GIVEN INFORMATION:

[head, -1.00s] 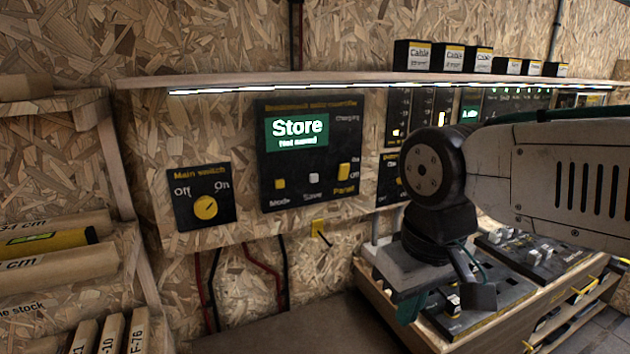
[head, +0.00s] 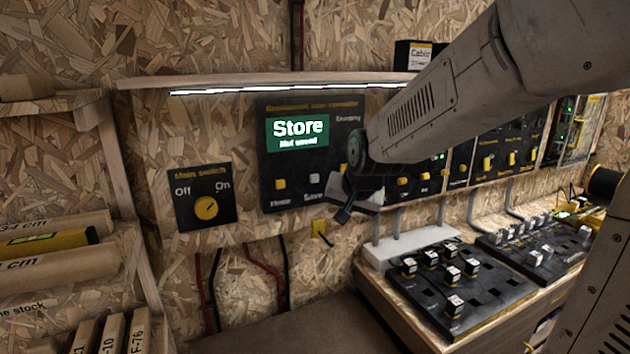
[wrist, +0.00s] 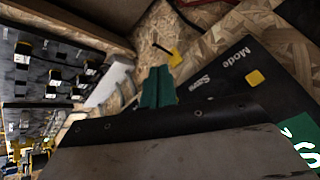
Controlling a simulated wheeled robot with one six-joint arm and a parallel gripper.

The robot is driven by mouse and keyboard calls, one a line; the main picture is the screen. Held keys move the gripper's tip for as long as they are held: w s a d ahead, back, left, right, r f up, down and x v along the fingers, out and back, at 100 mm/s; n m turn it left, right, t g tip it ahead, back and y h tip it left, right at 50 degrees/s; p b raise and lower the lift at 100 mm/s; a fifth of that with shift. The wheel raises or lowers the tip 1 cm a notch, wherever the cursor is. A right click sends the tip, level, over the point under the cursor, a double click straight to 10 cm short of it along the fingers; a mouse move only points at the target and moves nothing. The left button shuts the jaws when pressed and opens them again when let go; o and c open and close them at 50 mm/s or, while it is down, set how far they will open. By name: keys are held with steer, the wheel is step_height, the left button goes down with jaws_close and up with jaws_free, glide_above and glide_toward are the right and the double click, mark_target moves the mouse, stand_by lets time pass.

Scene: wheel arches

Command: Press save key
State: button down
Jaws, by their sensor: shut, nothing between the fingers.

WHAT TO PRODUCE: What's needed is an exact copy of the lines above from the one with "[wrist, +0.00s]" through the one with "Controlling a simulated", both included; the pictures stay out.

EXERCISE SOLUTION:
[wrist, +0.00s] 
Controlling a simulated wheeled robot with one six-joint arm and a parallel gripper.

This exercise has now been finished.